Dyer-Witheford argues that in the current cyberwar there are deeply violent events at levels approaching civil war. Domestic protests are blamed on foreign states, while states instigate protests in those same foreign states.

Dyer-Witheford’s presentation concludes with a discussion of transnational aspects of uprisings. There is a significant development and circulation of struggles outside of the interstate conflicts. The revolts are connected across diverse locations.

He suggests that riots may not be enough, but they will be necessary. There is also playing out in all this a rift on the Left between the uprisings and movements prioritizing Left populist electoralism (as in the campaigns of Jeremy Corbyn and Bernie Sanders).

There is No Fake News

In her presentation, “There Is No Fake News,” Svitlana Matviyenko shifts the focus toward a discussion of so-called fake news and debates around the notion. She begins by reminding the audience that using fakes for political purposes has a long history. Indeed, the more cynical among us might suggest that fakery is the character of liberal democratic politics under capitalism. Matviyenko notes that the notion of fake news is of recent coinage. Yet, fake news is no different from ads—the very tool of circulation in consumer capitalism.

How might one define fake news, she asks. Bias, sloppy journalism, propaganda? Some or all of these? Instead of “what,” perhaps we need to ask “how,” she suggests. And how does it relate to cyberwar?

Matviyenko claims that fake news is a play or move within a larger game of cyberwar. Cyberwar is situated as recurring technological revolutions by which capital renews itself. This has gone by such names as “third industrial revolution,” computer revolution,” “information revolution,” or “cyber revolution.”

To bring the discussion together Matviyenko employs the notion of Communicative Militarism. It involves the micro-targeting of markets. The imagined boundary between commerce and war collapses along with the imagined boundary between ads and fake news.

Cambridge Analytica was infamously used as a data war/psychological warfare tool, psy-ops, during the 2016 campaign for president in the United States. Matviyenko reminds the audience that data was used from a personality test facebook app with 87 million people involved, most from the US. As punchline, the CA whistleblower went on to lead AI research at fast fashion giant H&M.

Matviyenko claims that what we are seeing is a fusion of capitalism and militarism (perhaps at another level, since I would argue that that fusion has always been there, and histories of colonialism tell us this).

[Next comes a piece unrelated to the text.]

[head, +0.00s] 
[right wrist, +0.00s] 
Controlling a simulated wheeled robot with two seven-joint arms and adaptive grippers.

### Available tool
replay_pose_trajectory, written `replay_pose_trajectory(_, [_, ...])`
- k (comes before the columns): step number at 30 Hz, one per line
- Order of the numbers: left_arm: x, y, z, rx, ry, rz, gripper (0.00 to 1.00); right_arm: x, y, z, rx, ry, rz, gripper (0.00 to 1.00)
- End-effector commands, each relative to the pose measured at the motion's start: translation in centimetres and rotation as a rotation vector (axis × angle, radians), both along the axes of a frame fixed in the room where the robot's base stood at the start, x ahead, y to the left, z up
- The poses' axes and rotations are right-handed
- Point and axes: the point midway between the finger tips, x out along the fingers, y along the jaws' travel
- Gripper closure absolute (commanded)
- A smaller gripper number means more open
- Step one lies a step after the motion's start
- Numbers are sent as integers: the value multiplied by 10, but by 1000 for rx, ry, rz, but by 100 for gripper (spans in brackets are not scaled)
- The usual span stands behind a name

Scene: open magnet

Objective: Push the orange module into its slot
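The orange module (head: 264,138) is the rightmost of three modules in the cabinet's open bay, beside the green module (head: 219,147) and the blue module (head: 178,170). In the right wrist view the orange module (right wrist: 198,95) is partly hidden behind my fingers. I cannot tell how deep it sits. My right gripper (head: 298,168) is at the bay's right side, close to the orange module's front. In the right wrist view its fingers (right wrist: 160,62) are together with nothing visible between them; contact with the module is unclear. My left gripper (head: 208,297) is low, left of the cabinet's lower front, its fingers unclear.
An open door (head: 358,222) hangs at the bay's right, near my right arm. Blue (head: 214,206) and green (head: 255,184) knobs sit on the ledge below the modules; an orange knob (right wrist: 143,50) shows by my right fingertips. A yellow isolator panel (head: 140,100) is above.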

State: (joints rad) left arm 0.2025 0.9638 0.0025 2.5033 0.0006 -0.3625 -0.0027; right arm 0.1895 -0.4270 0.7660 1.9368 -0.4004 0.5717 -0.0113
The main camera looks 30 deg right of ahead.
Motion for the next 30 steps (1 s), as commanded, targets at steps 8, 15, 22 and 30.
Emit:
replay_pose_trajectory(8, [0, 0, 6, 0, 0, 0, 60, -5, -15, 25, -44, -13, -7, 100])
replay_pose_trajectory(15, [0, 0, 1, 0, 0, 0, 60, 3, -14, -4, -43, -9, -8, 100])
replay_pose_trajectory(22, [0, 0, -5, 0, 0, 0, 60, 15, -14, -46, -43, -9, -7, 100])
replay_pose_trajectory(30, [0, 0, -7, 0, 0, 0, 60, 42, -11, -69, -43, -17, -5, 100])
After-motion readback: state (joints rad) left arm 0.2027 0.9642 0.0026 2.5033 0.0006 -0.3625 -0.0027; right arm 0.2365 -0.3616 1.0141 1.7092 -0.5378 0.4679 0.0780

Yet what is viewed as evil in politics is viewed as good in capital.

As an illustration of current processes, Matviyenko suggests that Trump’s call to Ukraine about Hunter Biden, the subject of the impeachment, reveals something. President Zelensky says he learned from Trump and his campaign’s “skills” in winning his own election. Zelensky gave no interviews, had no debates during the campaign, His view was that the candidate should be a blank screen on which to project messages. His only appearances were, tellingly, Instagram posts. They showed him jogging and having dinner with families.

Is There a Cyber Fascism?

In asking, “Is There a Cyber Fascism?” Samir Gandesha starts by saying that not only the death drive, Thanatos, but Eros, drove the spread of the internet. He then asks, “How has erotic spectacle played a part in the return of fascism?”

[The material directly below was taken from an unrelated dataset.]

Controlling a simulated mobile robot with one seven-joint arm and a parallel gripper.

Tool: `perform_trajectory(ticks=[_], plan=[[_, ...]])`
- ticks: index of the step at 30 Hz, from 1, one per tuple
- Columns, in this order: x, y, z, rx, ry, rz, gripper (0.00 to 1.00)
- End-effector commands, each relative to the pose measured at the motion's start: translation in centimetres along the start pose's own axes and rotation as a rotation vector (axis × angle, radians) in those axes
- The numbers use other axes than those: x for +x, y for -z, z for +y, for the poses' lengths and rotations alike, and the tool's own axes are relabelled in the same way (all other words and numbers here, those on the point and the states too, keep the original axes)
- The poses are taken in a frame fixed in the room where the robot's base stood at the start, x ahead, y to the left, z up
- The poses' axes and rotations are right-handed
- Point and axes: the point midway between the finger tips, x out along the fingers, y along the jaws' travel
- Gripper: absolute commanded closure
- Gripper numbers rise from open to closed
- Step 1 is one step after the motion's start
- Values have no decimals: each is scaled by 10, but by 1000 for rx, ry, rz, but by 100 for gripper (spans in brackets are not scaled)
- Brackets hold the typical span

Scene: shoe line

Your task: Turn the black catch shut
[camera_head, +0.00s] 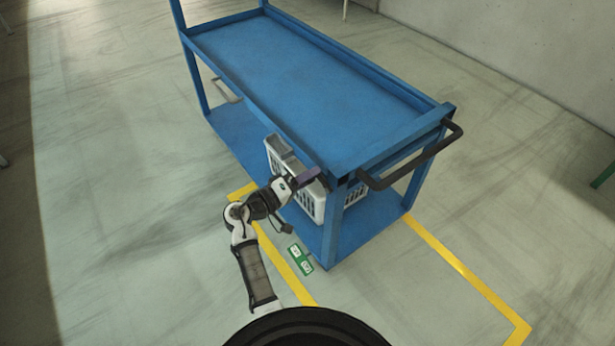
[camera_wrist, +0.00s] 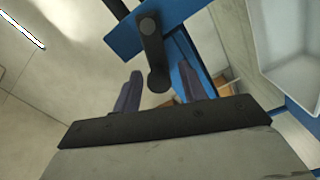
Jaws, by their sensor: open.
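The black catch (camera_wrist: 153,45) shows in the wrist view as a short dark lever on a blue metal piece of the cart. Its rounded lower end lies between my two purple-grey fingers in the picture. My gripper (camera_wrist: 160,72) is open, with one finger on each side of that end; I cannot tell whether either finger touches it. In the head view my gripper (camera_head: 306,178) is at the near corner of the blue cart (camera_head: 290,70), just below the top tray's edge. The catch cannot be made out clearly there.
A white slatted basket (camera_head: 312,208) stands on the cart's lower shelf, close to my gripper; a pale container (camera_wrist: 290,45) shows at right in the wrist view. A black push handle (camera_head: 415,162) sticks out from the cart's end. The floor at left is clear.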

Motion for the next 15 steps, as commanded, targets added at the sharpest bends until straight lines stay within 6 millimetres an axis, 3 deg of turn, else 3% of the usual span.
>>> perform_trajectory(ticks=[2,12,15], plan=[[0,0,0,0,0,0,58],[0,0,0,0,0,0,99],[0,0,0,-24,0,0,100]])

The focus on, and in, Cyberwar, in his view, avoids the return of fascism (which I would add is a key part of ongoing social war). Using ana analysis drawn from Rosa Luxemburg and Walther Benjamin, Gandesha says that militarism and violence arise from the acceleration of technology without democratization of technology.

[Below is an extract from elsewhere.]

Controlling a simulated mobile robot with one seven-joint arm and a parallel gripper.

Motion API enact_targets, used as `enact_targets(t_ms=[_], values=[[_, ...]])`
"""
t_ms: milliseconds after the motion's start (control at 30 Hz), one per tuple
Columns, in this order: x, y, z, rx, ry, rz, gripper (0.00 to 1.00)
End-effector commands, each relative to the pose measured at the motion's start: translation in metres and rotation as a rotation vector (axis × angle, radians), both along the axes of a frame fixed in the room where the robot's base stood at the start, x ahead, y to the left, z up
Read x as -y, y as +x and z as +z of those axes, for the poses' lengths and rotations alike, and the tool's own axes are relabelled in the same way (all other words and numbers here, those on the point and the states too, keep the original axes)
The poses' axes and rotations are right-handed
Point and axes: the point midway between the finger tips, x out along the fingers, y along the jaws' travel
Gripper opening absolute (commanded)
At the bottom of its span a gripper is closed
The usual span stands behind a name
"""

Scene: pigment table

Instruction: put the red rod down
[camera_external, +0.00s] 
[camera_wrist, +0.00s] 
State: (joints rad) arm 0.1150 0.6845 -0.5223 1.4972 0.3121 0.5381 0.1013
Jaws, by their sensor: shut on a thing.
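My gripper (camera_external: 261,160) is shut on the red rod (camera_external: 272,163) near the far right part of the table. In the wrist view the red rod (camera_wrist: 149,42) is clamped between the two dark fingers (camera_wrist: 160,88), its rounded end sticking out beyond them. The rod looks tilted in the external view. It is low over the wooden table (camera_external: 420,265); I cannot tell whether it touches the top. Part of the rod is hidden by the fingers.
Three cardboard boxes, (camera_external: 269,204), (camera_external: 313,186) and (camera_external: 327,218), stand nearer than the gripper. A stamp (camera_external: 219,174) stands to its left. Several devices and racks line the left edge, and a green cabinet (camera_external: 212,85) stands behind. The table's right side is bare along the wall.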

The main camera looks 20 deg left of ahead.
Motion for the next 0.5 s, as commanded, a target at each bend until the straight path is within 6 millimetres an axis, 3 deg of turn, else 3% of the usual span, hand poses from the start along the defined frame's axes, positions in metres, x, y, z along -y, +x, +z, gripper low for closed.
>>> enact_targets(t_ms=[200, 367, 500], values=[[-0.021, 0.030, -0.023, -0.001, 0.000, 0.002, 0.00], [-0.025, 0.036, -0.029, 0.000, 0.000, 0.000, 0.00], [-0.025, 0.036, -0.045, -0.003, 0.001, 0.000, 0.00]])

Neoliberalism, he points out, likes to claim that it has done away with authoritarianism. But—it is internal to neoliberalism (not merely external). Authoritarianism today sees forces coincide—9/11 and the invasions of Iraq and Afghanistan; the 2007/2008 financial crisis and “too big to fail” bailouts. Related to these are migrant crises, financial insecurity for the working classes, the rise of Trump, etc.

Political figures like Trump and Stephen Harper, closer to home, bring economic anxieties out in the forms of real people—”concrete others like migrants, in Gandesha’s view. The other is made responsible for “your” troubles by far Right political figures. Fascism, he notes, has always made explicit what is implicit.

Emotional and psychological crises are part of the emergence of fascism. There are subjective, not only material forces. Fascism displaces class analysis and can effect a connection of the precarious, whether lumpen proletariat or petit bourgeois.

Referencing Theodor Adorno’s work to address the authoritarian aspects of neoliberalism, Gandesha suggests that the political agitator is an enlargement of the subject’s own personality. Fascist leaders are “Great Little Men.” The Great Little Man” is only one of the folks. A billionaire who puts ketchup on his burnt steaks, as Gandesha puts it. They do not try to define the nature of discontent by rational analysis (a failing of some who oppose fascism). They disorient the audience.

Love of the leader is a means to overcome negative self-image. This plays into narcissism. What one is/what one should be/what one has been promised but not been delivered. 

 Today, and returning to themes of cyberwar, algorithms reinforce repetition and stereotyping. Key parts of the authoritarian personality as delineated by Adorno. Social media allows agitators to move around institutional critiques. There is an “accelerated circulation of negative affects”—click bait.